What I think happened is that you have 4 cores (maybe not), and when the first job finished it did the 5th file, but the other 3 threads were waiting in a spinlock with the yield (you can google "yield using high cpu").
But the fact you can't reproduce your problem is disturbing. I still recommend you to use sleep_for instead of yield because you aren't doing anything that is time intensive (which yield is good for since sleep_for is very inaccurate and lags much longer than 1ms, but gives the CPU some air).
I also don't understand how the single threaded version is inefficient, what speed did the multi threaded version get, was it 10 seconds? It really doesn't make sense because of the caching, if you use getline you get a small chunk of the full file, but caching should make accessing the rest of the data as fast as reading ram (for the allocation granularity size).
I may be wrong, maybe getline is much more inefficient than I think, but there really is no other easy way around it, even something more bare like finding the delimiter yourself, a 2x speedup isn't that big.
Are you using more than 1 disk with RAID 0 or RAID 5?

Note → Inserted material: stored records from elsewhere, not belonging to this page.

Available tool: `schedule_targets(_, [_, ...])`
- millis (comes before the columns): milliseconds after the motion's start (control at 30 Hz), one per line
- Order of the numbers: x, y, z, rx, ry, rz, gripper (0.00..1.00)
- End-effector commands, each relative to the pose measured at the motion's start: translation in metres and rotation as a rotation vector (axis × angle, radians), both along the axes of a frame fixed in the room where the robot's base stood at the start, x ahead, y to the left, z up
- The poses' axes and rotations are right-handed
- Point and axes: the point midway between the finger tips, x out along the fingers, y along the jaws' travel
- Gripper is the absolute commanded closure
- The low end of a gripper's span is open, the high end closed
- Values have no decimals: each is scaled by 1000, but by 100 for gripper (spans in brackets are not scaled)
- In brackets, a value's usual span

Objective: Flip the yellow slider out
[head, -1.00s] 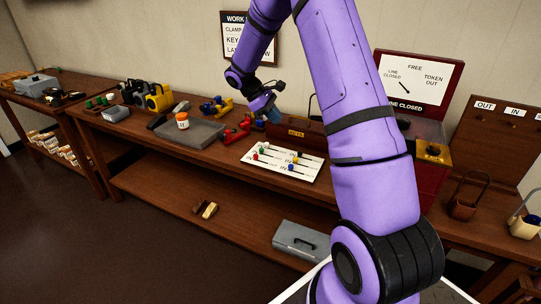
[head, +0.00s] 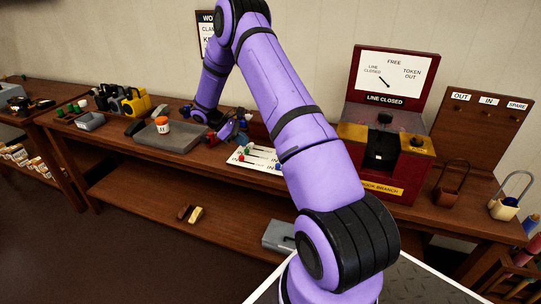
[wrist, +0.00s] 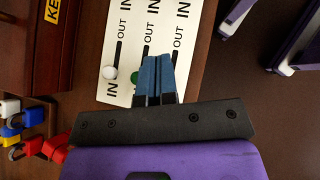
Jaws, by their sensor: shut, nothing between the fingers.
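The white slider panel (head: 240,158) lies on the bench, partly hidden behind my arm in the head view. It fills the upper middle of the wrist view (wrist: 190,22), with dark slots and IN and OUT labels. A green knob (wrist: 134,77) shows partly beside my fingers. The yellow slider cannot be made out in either current view. My gripper (wrist: 152,62) is shut and empty, its blue fingertips over the panel, covering part of a slot; its height above it is unclear.
Padlocks (wrist: 12,108) lie left of my gripper, below the wooden key box (wrist: 22,75). A grey tray (head: 190,146) holds an orange-and-white jar (head: 162,125). The red LINE CLOSED box (head: 420,172) stands right of my arm.

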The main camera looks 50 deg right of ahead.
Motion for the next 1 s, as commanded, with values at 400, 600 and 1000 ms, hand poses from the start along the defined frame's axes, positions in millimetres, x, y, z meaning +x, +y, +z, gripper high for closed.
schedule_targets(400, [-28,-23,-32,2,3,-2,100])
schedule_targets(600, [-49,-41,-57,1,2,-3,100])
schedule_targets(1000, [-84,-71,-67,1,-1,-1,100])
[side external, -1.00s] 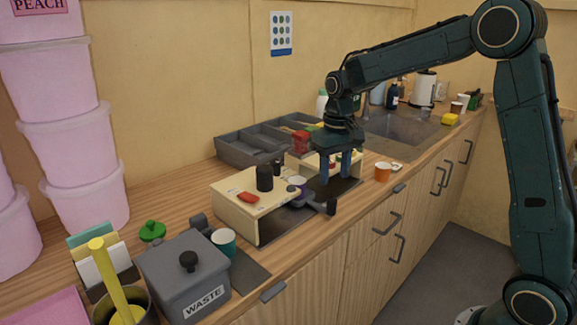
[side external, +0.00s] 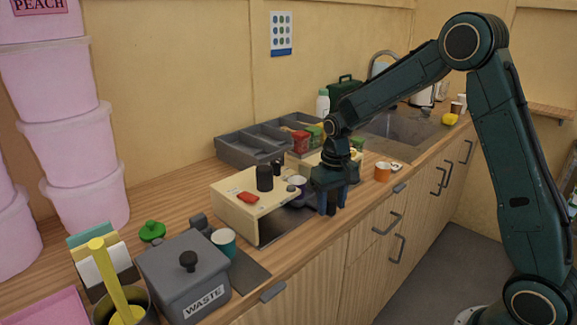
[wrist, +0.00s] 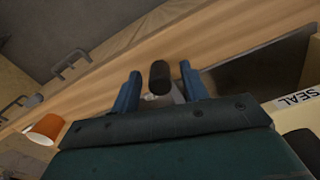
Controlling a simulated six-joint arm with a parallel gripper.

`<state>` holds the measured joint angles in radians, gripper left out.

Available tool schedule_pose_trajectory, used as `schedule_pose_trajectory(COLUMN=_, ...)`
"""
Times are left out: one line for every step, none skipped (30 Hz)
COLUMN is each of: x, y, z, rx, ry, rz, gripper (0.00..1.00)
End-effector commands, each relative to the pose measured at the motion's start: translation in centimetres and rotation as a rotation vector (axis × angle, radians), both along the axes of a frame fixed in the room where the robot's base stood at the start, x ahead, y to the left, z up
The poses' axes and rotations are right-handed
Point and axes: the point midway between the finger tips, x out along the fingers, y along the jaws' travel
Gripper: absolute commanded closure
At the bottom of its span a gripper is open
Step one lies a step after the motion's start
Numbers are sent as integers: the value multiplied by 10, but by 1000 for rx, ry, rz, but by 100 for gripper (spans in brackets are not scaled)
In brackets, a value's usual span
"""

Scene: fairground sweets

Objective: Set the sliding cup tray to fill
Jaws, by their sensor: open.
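My gripper (side external: 331,209) is low at the front edge of the counter, in front of the cream station. In the wrist view its two blue fingers (wrist: 160,72) are open, one on each side of a dark upright knob (wrist: 159,76), with gaps visible. The knob stands at the front of the dark sliding area; the tray itself is mostly hidden by my gripper. A dark flat track (side external: 284,226) runs beneath the left cream housing (side external: 246,206). I see no readable fill label.
An orange cup (side external: 382,172) stands to the right of my gripper. A grey waste bin (side external: 186,275) and a teal cup (side external: 224,242) stand front left. A grey divided bin (side external: 248,150) is behind the station. Drawer handles (side external: 388,226) stick out below the counter edge.

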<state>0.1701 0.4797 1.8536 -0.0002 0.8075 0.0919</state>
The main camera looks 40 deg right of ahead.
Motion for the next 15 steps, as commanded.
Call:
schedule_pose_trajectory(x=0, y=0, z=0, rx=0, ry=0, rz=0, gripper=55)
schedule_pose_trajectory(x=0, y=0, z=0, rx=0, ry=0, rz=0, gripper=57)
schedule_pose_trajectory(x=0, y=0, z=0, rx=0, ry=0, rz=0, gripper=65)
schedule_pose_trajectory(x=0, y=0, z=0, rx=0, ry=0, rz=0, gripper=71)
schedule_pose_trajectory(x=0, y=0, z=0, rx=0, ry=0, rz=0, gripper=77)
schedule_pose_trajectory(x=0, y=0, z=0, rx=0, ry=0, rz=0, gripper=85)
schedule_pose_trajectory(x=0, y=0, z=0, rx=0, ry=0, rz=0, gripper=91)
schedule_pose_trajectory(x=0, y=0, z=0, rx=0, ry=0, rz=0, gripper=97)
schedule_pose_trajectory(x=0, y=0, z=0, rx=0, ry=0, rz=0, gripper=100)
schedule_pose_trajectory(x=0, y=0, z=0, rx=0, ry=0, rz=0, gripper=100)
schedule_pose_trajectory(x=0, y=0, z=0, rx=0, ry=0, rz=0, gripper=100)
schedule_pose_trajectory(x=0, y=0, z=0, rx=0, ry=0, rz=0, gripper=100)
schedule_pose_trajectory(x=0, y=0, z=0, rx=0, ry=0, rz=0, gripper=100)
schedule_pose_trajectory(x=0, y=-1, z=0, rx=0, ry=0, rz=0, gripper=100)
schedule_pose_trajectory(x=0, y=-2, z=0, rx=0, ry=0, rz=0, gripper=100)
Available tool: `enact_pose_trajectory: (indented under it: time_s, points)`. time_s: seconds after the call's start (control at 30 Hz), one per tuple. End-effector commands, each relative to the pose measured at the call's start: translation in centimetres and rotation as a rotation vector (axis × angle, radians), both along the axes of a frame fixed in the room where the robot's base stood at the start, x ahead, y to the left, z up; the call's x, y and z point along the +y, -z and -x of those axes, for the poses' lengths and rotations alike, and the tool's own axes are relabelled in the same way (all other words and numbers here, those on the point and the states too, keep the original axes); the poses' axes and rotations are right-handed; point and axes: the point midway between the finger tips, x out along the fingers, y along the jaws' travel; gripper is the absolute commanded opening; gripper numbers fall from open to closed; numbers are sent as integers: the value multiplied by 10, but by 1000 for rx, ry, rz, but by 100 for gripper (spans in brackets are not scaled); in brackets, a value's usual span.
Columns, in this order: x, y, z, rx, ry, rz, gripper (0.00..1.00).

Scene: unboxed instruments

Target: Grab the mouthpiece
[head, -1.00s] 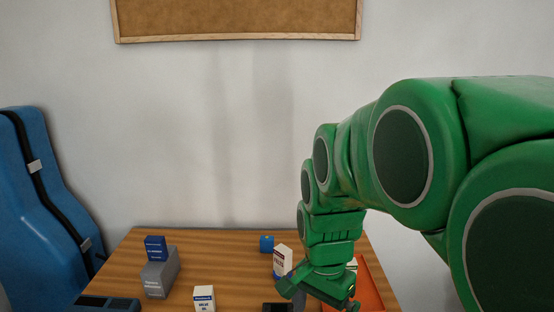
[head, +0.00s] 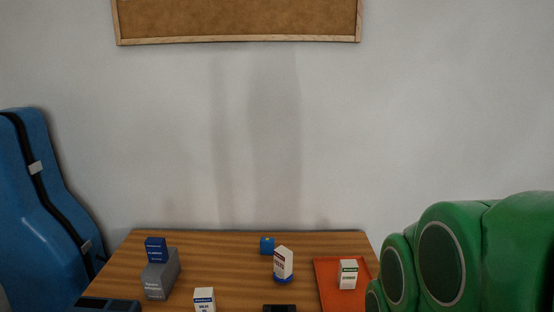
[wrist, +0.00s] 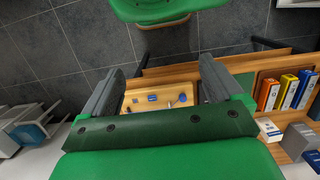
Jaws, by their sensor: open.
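I cannot make out the mouthpiece for certain in either view. In the wrist view, my gripper (wrist: 155,84) is open with its two grey fingers wide apart and nothing held. Beyond and between the fingers, a light wooden surface (wrist: 133,105) carries several tiny items, among them a blue one (wrist: 183,97); they are too small to identify. In the head view, my gripper is out of frame.
A blue instrument case (head: 35,205) stands left.

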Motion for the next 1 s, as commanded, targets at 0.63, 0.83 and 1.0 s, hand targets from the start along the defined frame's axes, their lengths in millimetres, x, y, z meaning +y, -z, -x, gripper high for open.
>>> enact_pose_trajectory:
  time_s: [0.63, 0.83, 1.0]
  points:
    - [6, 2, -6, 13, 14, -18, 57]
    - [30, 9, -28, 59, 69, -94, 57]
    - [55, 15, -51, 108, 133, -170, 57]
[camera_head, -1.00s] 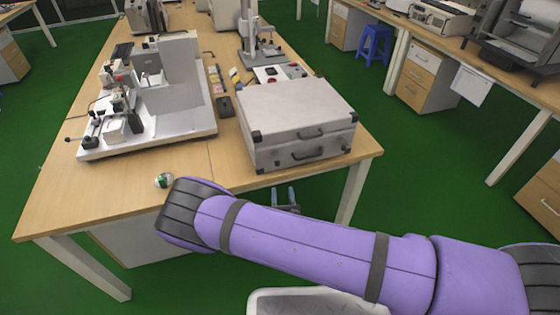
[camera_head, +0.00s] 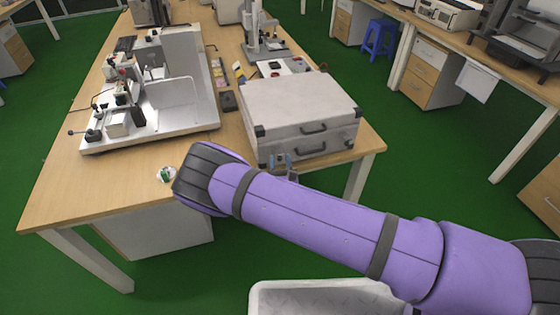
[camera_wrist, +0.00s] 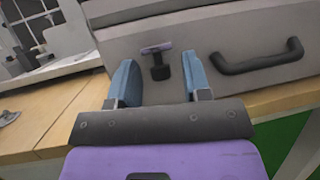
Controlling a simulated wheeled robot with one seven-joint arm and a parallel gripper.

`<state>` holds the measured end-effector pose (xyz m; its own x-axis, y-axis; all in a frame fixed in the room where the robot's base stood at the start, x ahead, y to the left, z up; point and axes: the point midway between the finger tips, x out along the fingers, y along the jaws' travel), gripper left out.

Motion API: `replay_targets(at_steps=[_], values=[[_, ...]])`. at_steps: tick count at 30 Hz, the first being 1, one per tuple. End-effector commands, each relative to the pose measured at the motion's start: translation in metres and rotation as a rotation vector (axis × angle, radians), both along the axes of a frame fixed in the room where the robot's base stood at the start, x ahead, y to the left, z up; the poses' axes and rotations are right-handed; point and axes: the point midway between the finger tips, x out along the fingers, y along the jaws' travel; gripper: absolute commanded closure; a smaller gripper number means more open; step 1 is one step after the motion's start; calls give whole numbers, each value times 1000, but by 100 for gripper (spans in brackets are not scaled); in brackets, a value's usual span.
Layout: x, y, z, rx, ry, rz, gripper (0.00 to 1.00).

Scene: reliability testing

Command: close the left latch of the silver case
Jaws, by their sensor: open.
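The silver case (camera_head: 295,95) stands on the near right part of the wooden table with its lid down. In the wrist view its front face (camera_wrist: 225,35) fills the top of the picture. The left latch (camera_wrist: 160,72) shows there as a dark piece with a thin, slightly tilted bar above it. I cannot tell whether it is fastened. My gripper (camera_head: 281,160) is before the left part of the case front. In the wrist view my gripper (camera_wrist: 159,62) is open, with one blue finger on each side of the latch and nothing gripped.
The dark case handle (camera_wrist: 258,62) sticks out to the right of the latch. A white machine (camera_head: 165,105) stands left of the case on the table. A small white and green item (camera_head: 166,175) lies near the table's front edge. A side bench (camera_head: 480,45) is at the right.

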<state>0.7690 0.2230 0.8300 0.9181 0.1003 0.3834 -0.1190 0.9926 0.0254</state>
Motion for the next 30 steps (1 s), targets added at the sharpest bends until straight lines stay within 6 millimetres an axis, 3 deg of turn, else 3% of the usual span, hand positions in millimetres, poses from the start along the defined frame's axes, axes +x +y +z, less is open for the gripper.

Can you do a test like this (you can use the logic of Dr Dobbs source test for simplicity):
Restart your computer, try multiple times
1 2 3
|
//time start
open_file("1.txt");
//time end
|
Then restart your computer, try multiple times
1 2 3 4 5 6
|
//time start
std::thread t1([](){open_file("1.txt");});
std::thread t2([](){open_file("2.txt");});
t1.join();
t2.join();
//time end
|
Don't forget to try tell us whats in them.